Personalized learning is an educational approach that tailors instruction to meet the unique needs and progress of each individual learner. It goes beyond traditional one-size-fits-all teaching methods, utilizing technology, data and flexible instructional strategies to provide a customized learning experience.
In a personalized learning environment, students have the opportunity to set their own pace, explore topics of interest and receive targeted support based on their strengths and weaknesses. This student-centered approach aims to foster deeper understanding, engagement and motivation by acknowledging and accommodating the diverse learning styles and abilities of each student. Through adaptive content, differentiated instruction and ongoing assessment, personalized learning seeks to optimize educational outcomes and empower learners to take an active role in their own education.
Understanding Personalized Learning Through History
Comparing and contrasting the past with the present offers an informative perspective about contemporary topics. After all, society didn’t “just end up” where it is now, both literally and figuratively. In order to grasp the meaning and intention of personalized learning and pursue its promised benefits, it’s important to start with the history behind it as well.
Surprisingly, personalized learning has its roots in early American history and is a product of a centuries-long, and uniquely American, quest for an educated and informed democracy.
A Founding Father’s Vision
The following two sections are informed by John Dockterman’s research, which can be found here.
As the Revolutionary War was raging, Thomas Jefferson introduced a bill to the Virginia state legislature, calling for the formation of a public system that provided citizens with educational opportunities “without regard to wealth, birth or other accidental condition or circumstance.” In Jefferson’s eyes, education was essential to the “preservation of freedom and happiness.”
Jefferson’s perspective isn’t a surprising one as democracies need discerning and informed voters, independent and critical thinkers, and capable and equipped workers. However, this was a massive departure from the disparate and deeply inadequate education system that came before.
While the bill was ultimately rejected, it’s relevant here because it aligns the success of democracies with education and sets in motion the pursuit of a public education system.
As the nineteenth century commenced, popular opinion embraced the concept of public, universal education.
John Lancaster and The Fabled Schoolhouse
In the four walls of the fabled schoolhouse, Lancaster introduced what we would now call a competency-based model of education, known as the Lancaster System or the Monitorial System.
Under this system, students were grouped based on competency levels in reading, writing and math. To accommodate the groupings, the learning progression was mapped into sequences with students being assigned to different sequences based on ability. Because the progressions were specific to each content area, a student may be in a beginner sequence in math but a more advanced reading sequence.

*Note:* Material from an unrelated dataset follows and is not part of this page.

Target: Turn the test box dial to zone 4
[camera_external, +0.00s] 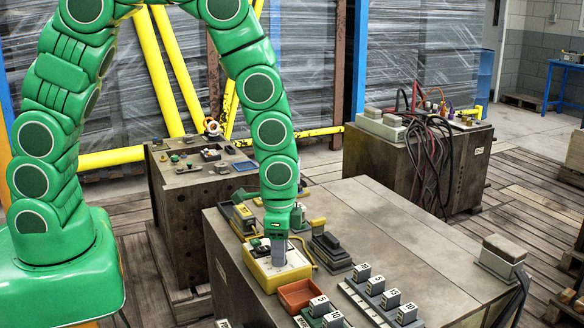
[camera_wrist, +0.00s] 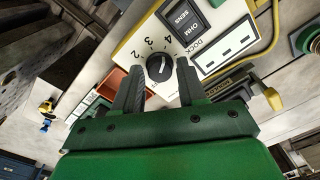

The lessons were then delivered by more expert students called monitors while the teacher oversaw the entire process. Students progressed alongside their skills and would repeat sequences as needed, giving a nod to mastery-based education.
Moving Away from Personalized Learning
As the century progressed, the Lancasterian model was popularized and spread both within the United States and abroad, continuing until the end of the century. The eventual move away from this system was a byproduct of urbanization in the United States, which resulted in overcrowding in cities and, subsequently, the overcrowding of schools.
With rising student populations, the small-group model was overwhelmed and untenable for the infrastructure and capacity of most urban schools. In response to these existential forces, age grading – meaning students were grouped into classrooms based on age – became the new norm. The logic was that students of a similar age were expected to have a shared knowledge and skills, the capacity to learn at a similar pace, and a propensity to learn in like ways.
This premise of age grading gave way, as Dockterman explains, to a system of accountability built around grade-level expectations: standards and standardized tests, retention and graduation rates.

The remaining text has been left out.